> **What is being asked**: Which lines hold the word "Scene"? Show each of them.

> **Records**:
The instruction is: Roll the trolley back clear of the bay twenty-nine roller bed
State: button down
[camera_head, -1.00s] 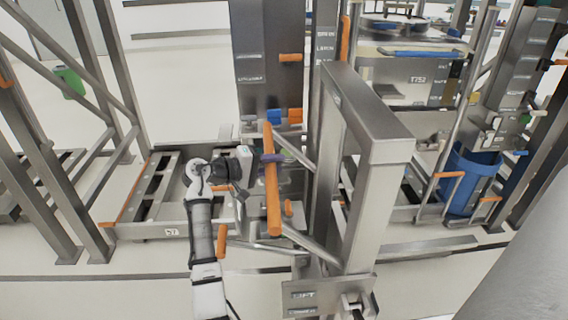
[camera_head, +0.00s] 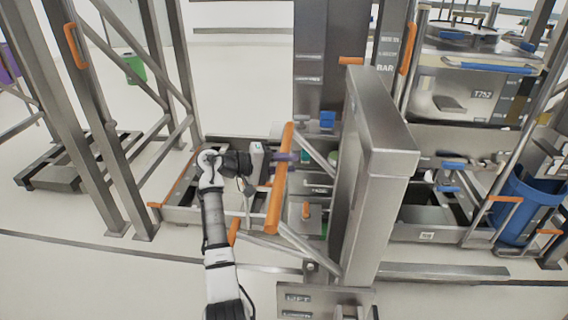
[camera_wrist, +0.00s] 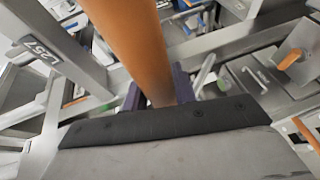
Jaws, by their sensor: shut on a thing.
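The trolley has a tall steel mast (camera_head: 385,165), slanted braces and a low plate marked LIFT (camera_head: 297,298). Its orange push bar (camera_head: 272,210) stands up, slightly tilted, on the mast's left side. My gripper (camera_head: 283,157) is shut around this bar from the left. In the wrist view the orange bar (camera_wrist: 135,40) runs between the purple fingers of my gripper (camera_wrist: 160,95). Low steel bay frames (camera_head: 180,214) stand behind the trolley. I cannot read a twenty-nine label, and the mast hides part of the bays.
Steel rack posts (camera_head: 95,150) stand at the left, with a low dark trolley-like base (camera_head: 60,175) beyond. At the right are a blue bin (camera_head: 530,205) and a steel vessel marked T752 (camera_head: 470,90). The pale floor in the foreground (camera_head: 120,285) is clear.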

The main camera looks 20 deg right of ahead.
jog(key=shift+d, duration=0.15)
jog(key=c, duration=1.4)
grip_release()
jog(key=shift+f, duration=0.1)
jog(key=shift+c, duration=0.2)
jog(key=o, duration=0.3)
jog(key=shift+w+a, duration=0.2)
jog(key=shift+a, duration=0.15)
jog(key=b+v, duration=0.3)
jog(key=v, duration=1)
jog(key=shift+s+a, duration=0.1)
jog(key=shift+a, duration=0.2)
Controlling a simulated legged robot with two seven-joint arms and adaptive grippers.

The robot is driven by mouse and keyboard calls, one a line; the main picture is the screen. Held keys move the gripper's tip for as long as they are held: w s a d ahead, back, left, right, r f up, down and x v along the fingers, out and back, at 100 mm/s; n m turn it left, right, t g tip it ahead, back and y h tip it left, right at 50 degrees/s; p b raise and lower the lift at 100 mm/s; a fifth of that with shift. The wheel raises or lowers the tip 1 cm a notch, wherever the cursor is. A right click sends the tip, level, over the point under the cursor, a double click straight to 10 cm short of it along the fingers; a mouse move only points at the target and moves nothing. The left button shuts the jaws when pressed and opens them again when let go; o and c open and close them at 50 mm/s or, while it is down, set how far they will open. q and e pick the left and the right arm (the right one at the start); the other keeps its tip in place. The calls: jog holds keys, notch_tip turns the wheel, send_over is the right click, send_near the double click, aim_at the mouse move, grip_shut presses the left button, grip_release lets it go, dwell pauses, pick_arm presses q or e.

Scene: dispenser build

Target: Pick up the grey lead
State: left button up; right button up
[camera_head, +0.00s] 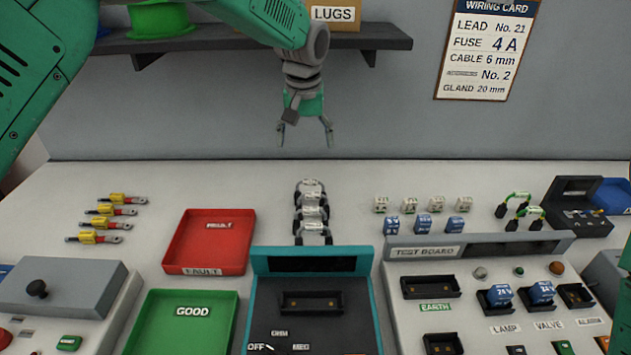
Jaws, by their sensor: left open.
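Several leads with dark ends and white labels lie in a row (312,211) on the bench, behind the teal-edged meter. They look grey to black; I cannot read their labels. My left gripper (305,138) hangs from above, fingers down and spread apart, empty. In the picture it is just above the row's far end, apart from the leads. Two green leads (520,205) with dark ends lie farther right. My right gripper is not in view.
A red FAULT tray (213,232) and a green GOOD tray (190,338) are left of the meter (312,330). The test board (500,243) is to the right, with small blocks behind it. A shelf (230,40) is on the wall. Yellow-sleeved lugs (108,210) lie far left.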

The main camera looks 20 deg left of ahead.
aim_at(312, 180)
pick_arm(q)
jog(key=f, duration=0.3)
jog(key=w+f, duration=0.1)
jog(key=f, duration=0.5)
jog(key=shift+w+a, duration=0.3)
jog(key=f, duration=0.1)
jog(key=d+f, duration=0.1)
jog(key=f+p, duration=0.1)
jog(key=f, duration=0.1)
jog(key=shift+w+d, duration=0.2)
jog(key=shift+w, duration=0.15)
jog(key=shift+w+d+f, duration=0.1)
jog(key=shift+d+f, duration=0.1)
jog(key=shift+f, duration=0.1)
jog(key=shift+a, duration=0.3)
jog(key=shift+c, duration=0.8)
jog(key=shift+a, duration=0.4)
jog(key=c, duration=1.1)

...

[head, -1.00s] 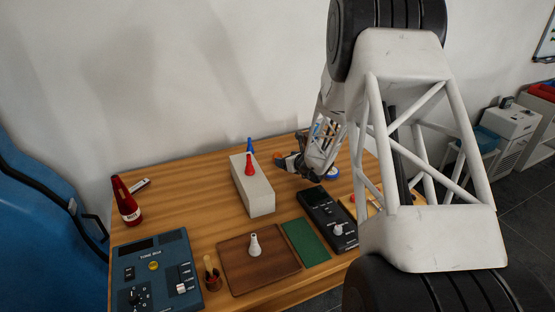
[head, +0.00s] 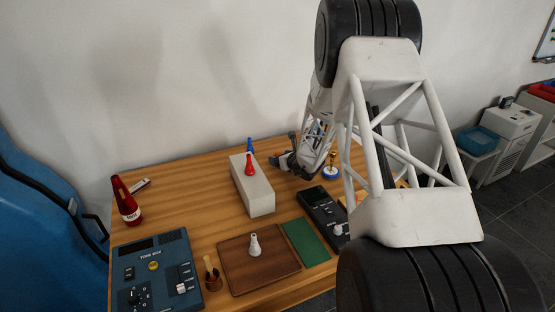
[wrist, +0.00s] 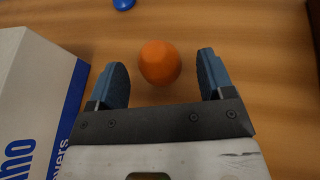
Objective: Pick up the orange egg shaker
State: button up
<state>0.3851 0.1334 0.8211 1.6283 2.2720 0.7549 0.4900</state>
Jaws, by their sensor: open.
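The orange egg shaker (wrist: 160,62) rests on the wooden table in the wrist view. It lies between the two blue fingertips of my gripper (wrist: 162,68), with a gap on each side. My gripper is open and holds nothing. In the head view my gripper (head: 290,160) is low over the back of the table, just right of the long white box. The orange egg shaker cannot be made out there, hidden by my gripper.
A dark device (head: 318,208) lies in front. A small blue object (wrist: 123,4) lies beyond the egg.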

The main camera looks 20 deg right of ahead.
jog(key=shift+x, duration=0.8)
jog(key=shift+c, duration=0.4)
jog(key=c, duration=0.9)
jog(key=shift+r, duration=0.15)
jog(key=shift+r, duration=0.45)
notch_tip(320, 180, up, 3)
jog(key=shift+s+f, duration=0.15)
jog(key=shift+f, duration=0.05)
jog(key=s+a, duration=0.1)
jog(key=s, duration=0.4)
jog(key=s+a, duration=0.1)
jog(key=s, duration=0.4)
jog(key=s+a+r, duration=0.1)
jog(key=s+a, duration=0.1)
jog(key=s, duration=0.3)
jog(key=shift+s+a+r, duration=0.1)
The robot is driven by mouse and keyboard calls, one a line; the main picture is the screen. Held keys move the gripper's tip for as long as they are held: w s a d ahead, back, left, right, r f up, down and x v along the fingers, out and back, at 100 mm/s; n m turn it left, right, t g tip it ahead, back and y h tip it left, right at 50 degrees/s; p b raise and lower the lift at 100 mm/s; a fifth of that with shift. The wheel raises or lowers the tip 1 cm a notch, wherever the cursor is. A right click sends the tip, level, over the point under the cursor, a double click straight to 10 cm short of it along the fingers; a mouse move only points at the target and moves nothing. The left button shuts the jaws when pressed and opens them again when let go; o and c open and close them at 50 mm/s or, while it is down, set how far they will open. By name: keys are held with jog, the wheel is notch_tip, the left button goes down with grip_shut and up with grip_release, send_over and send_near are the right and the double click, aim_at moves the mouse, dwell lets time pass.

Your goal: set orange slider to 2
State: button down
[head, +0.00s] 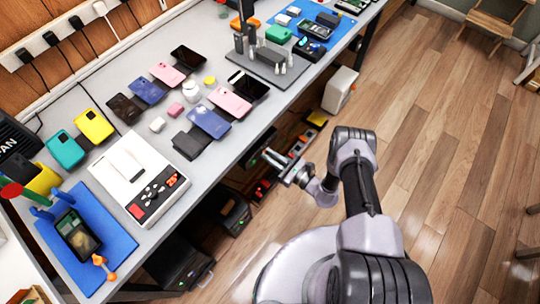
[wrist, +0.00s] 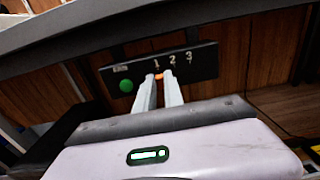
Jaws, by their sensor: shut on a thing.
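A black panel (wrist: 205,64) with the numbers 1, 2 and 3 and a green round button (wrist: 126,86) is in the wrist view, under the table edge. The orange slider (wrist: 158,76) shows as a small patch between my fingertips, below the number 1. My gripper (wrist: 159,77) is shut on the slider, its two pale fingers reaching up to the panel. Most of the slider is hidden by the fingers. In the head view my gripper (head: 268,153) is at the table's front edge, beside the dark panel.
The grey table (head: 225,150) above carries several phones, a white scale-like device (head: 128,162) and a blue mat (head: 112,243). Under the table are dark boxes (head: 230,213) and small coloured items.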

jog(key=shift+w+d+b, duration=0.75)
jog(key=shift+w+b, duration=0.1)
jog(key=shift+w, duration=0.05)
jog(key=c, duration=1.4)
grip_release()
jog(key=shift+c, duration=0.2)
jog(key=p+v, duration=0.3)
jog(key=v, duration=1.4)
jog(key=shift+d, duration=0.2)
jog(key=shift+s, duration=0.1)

--

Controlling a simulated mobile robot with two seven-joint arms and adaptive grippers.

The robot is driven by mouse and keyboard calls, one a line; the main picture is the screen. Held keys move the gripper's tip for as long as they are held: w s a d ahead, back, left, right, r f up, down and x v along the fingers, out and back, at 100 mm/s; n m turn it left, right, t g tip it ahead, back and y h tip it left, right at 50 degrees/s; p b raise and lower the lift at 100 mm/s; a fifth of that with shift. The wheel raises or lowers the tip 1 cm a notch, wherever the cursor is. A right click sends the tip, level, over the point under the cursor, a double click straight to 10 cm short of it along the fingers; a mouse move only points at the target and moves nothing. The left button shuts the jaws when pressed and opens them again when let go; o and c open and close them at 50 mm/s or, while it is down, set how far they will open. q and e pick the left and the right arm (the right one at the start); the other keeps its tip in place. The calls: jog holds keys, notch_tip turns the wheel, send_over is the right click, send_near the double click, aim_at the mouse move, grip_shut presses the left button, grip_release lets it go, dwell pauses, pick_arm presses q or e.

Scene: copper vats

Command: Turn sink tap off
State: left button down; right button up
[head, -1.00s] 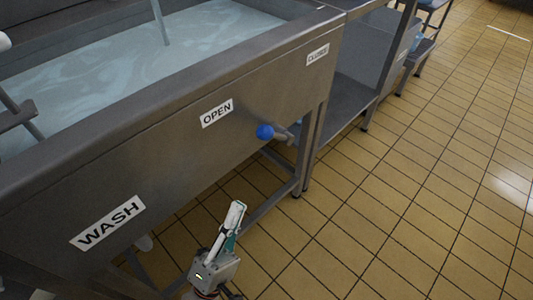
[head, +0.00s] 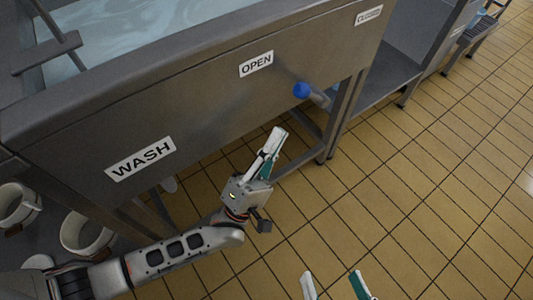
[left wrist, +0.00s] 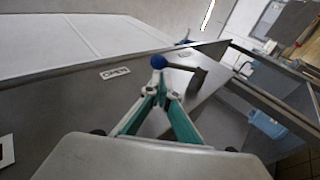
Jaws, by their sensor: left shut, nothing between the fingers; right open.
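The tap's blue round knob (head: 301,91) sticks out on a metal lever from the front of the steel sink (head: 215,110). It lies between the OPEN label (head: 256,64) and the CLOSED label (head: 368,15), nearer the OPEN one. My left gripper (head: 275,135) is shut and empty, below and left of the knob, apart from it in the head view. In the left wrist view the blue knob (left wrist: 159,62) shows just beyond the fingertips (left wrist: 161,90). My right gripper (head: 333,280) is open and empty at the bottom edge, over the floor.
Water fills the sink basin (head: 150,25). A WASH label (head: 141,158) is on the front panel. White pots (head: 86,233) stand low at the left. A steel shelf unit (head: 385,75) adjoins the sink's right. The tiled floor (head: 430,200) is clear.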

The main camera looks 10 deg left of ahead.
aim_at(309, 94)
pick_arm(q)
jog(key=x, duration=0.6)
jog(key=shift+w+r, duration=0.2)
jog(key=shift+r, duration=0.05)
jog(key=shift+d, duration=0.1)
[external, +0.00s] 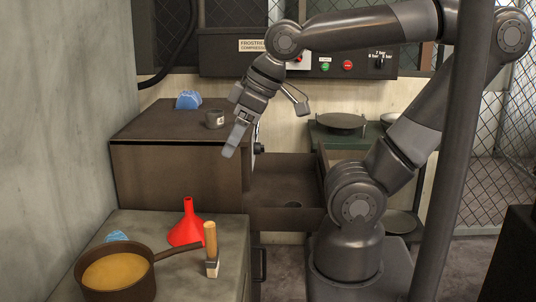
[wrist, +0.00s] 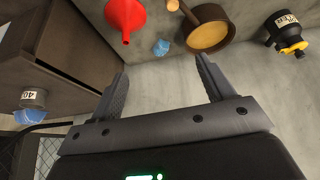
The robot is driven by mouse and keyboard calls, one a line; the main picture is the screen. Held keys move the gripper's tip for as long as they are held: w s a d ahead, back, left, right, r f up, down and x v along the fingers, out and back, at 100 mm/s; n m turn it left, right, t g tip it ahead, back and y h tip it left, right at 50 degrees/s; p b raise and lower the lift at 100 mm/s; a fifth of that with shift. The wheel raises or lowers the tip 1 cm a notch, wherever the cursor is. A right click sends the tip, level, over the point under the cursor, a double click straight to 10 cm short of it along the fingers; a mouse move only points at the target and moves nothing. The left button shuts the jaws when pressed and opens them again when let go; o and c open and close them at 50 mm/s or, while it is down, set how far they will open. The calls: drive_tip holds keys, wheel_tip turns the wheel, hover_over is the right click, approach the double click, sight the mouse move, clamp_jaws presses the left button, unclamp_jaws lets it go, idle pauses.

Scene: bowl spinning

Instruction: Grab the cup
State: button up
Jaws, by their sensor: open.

> **Task answer**:
Scene: dispenser build
Scene: copper vats
Scene: bowl spinning

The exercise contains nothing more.